In a press statement issued by the Kellogg Commission, Spikes wrote about the problems facing historically black land-grant colleges– often called “the 1890s,” after the 1890 act that established them. “Together with other historically black colleges and universities, in some southern states they still contribute to the production of almost 50 percent of African American baccalaureates….,” she wrote. “If the universe of land-grant institutions faces a crisis, then how much more pronounced is that crisis for the 1890s!”
Dr. Spikes is married to Hermon Spikes, and they have one daughter and two grandchildren. Dolores Spikes died on Monday, June 1, 2015, after fighting a long illness at the age of 78 years old.
From 1996 to 2001 Dr. Dolores Spikes was President of the University of Maryland-Eastern Shore.
In January 1990, Ebony named her one of the twenty “most influential Black women in America”.
From January 1982 to August 1985, Dr. Spikes served as Assistant to the Chancellor on the Southern University at Baton Rouge campus before being named Executive Vice Chancellor and Vice Chancellor for Academic Affairs at Southern University at Baton Rouge. In July 1987, she was chosen to serve as Chancellor of Southern University at New Orleans, and from October 1988 to June 30, 1991 served as Chancellor of Southern University at Baton Rouge.
Dr. Spikes is a summa cum laude graduate who won numerous university awards, honors and memberships while studying or working at Southern University. These included: Who’s Who Among Students in American Colleges and Universities, Alpha Kappa Mu Honor Society, Pi Mu Epsilon Honorary Fraternity in Mathematics, Kappa Delta Pi Honor Society, University of Illinois Fellowship (to study for M.S. degree), Ford Foundation Fellow (1968-71), National Science Foundation Fellow (1966-67), and selection as “Woman of the Year” by the Southern University at Baton Rouge’s Association of Women Students (1986) and as “Outstanding Alumnus of the Century” (Southern University, 1990).
In 1989, she received the Thurgood Marshall Educational Achievement Award and was featured in the January 1990 edition of Ebony Magazine. Ebony Man Magazine also recognized her as one of 20 “Most Influential Black Women in America.” In 1996, she received the Thurgood Marshall Scholarship Fund Education Leadership Award.
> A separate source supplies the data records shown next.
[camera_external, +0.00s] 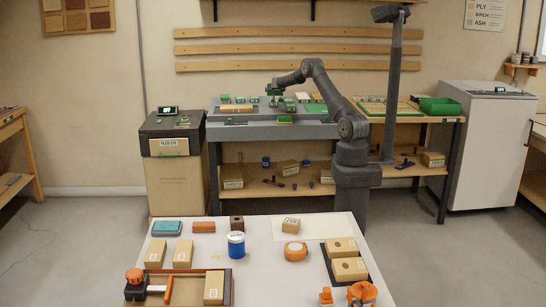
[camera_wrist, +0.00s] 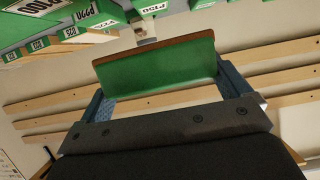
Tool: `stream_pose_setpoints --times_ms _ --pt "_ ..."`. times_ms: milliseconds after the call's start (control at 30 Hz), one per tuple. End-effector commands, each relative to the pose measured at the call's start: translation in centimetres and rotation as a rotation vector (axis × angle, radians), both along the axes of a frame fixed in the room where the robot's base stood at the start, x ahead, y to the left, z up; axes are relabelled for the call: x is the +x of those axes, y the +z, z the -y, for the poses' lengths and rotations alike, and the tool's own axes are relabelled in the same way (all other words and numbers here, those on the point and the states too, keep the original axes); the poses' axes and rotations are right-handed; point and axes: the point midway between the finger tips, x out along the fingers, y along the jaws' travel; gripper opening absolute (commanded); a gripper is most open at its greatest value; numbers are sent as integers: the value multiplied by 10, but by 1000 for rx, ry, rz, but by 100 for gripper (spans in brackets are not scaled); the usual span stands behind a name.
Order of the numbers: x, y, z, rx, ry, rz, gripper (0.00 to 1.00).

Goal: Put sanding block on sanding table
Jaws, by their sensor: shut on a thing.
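My gripper (camera_external: 275,90) is over the back bench in the external view, small and hard to make out. In the wrist view my gripper (camera_wrist: 165,80) is shut on a green block with a brown edge (camera_wrist: 155,68), which lies between its two blue-grey fingers. I take this to be the sanding block; no label shows on it. The grey-topped bench (camera_external: 245,132) below my gripper carries several green pieces and may be the sanding table. Whether the held block touches anything is not clear.
Green blocks with grit labels (camera_wrist: 60,38) fill the upper left of the wrist view. A white front table (camera_external: 260,255) holds several wood blocks, a blue can (camera_external: 236,244) and an orange tape roll (camera_external: 295,251). A dark-topped cabinet (camera_external: 173,165) stands left of the bench.

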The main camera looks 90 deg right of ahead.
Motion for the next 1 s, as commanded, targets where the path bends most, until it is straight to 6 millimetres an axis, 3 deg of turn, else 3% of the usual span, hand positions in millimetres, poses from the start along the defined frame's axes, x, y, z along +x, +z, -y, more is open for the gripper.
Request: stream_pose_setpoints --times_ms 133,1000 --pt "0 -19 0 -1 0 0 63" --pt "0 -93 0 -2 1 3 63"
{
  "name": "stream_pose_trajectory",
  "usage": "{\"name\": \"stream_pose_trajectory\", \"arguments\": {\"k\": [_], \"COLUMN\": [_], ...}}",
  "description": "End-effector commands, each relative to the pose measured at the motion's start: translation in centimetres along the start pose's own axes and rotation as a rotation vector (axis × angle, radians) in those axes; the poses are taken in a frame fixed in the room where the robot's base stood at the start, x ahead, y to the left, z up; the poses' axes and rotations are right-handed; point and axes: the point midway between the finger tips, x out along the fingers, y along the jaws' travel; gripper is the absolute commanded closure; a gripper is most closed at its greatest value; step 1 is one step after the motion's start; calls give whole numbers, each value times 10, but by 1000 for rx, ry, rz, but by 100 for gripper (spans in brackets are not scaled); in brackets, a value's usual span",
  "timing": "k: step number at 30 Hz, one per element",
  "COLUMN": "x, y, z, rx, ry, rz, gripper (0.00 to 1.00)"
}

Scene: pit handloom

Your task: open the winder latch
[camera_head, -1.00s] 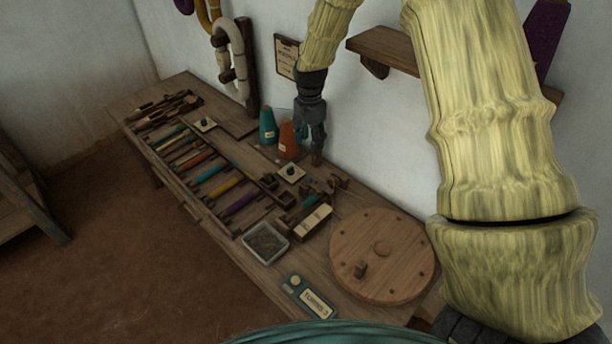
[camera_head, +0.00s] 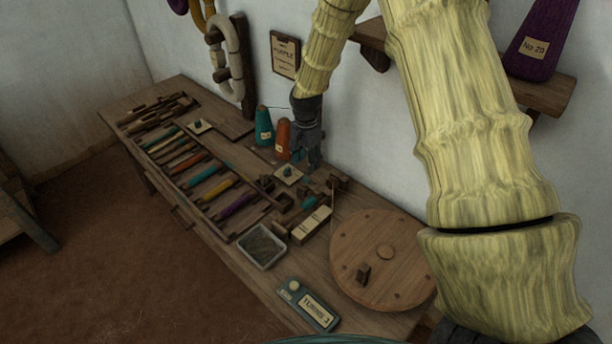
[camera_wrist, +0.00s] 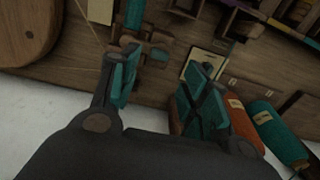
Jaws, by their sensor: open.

The numerous bodies on which Dr. Spikes currently participates or has served include the following: Vice Chair and Program Chair of the Commission on International Affairs of the National Association of State Universities and Land-Grant Colleges, 1990-91; Chair of the Commission on International Affairs of the National Association of State Universities and Land-Grant Colleges, 1991-
November 1992; Vice Chair and Chair-Elect of the Commission on Criteria and Reports, Levels II-VI, Commission on Colleges, Southern Association of Colleges and Schools (SACS) [regional accrediting agency], 1991-92; Executive Committee of the Commission on Colleges, 1992-93; Vice Chair and Chair, Council of 1890 (Land-Grant Institutions, Second Morrill Act) Presidents, 1990-92; Member, Commission on Women in Higher Education, American Council on Education, February 1, 1990-December 31, 1992; Board of Directors, National Association for Equal Opportunity in Higher Education (NAFEO), elected 1988-92; Elected Class Representative of Harvard University Institute of Educational Management, 1987-92; Member of the Commission on Colleges, Southern Association of Colleges and Schools (SACS), 1988-December 31, 1993; Chair, Council of 1890 Presidents/Chancellors and 1890 Institutions, 1993-94; Member of the Historically Black Colleges and Universities, National Conference, NAFEO, 1994; Board of Directors, NAFEO, 1993-94; Member and Vice Chair of the Kellogg Commission, National Association of State Universities and Land-Grant Colleges; Senior Associate to the University of the North-West Mmabatho (South Africa); Member, President Clinton’s Advisory Board on Historically Black Colleges and Universities; Member of the National Agricultural Research, Extension, Education and Economics Advisory Board (U.S. Department of Agriculture); Louisiana Representative on the Board of Directors of the Public Broadcasting Corporation, 1995-97. She was appointed by President Clinton to the Board of Visitors of the United States Naval Academy.